What needs to be done -
Exactly retype the lines from the top of the data through the line containing "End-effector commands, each", leaving out every picture.

-=-=-

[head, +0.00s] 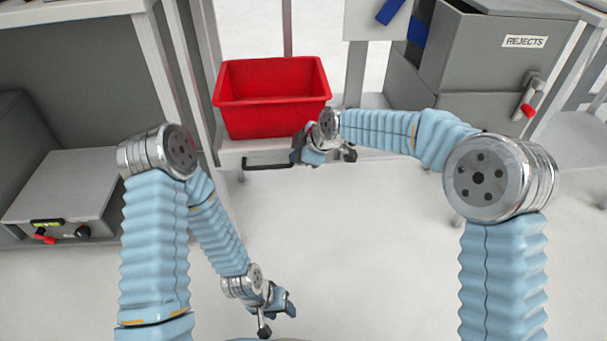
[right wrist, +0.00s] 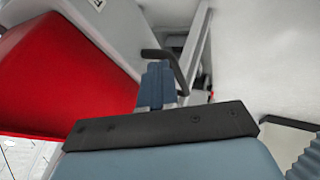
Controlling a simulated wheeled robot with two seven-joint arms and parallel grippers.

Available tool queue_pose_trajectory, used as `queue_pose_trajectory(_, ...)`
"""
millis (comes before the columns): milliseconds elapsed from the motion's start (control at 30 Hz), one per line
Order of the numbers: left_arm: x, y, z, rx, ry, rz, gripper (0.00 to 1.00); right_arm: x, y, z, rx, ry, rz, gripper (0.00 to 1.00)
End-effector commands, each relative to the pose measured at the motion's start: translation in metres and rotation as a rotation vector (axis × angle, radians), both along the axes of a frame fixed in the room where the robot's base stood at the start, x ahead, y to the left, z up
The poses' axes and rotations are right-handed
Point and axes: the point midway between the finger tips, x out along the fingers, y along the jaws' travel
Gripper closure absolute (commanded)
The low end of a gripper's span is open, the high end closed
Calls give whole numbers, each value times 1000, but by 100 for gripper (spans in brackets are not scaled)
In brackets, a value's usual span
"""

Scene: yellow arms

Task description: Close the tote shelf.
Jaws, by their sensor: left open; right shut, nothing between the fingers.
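The red tote (head: 270,98) sits on a pale tote shelf (head: 232,150) in the upper middle of the head view. A black bar handle (head: 265,165) is at the shelf's front edge. My right gripper (head: 299,150) is at the right end of this handle, shut and empty. In the right wrist view its closed fingers (right wrist: 157,85) are close to the bent black handle (right wrist: 172,62), and the red tote (right wrist: 70,85) fills the left. I cannot tell whether the fingers touch the handle. My left gripper (head: 280,308) is open and empty, low over the floor, away from the shelf.
A grey cabinet with a machine (head: 70,190) stands at the left. A grey bin labelled REJECTS (head: 490,50) with a red-handled latch (head: 528,110) stands at the upper right. Pale frame posts flank the tote. The floor (head: 360,240) in front is clear.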

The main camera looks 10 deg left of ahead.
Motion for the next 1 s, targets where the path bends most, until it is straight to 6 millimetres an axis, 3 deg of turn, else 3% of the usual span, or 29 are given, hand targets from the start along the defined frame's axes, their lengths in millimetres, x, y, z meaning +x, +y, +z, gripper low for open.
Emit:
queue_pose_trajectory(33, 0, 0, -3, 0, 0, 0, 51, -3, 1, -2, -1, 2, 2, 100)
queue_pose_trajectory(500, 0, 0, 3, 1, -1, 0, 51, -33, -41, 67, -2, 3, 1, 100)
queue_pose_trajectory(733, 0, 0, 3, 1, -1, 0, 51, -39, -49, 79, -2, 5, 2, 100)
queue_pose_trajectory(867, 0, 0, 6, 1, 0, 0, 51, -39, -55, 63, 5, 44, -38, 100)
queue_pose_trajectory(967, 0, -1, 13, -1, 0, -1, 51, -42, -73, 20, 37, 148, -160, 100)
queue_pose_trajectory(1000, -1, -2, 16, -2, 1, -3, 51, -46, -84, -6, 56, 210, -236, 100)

-=-=-

Output -
[head, +0.00s] 
[right wrist, +0.00s] 
Controlling a simulated wheeled robot with two seven-joint arms and parallel grippers.

Available tool queue_pose_trajectory, used as `queue_pose_trajectory(_, ...)`
"""
millis (comes before the columns): milliseconds elapsed from the motion's start (control at 30 Hz), one per line
Order of the numbers: left_arm: x, y, z, rx, ry, rz, gripper (0.00 to 1.00); right_arm: x, y, z, rx, ry, rz, gripper (0.00 to 1.00)
End-effector commands, each relative to the pose measured at the motion's start: translation in metres and rotation as a rotation vector (axis × angle, radians), both along the axes of a frame fixed in the room where the robot's base stood at the start, x ahead, y to the left, z up

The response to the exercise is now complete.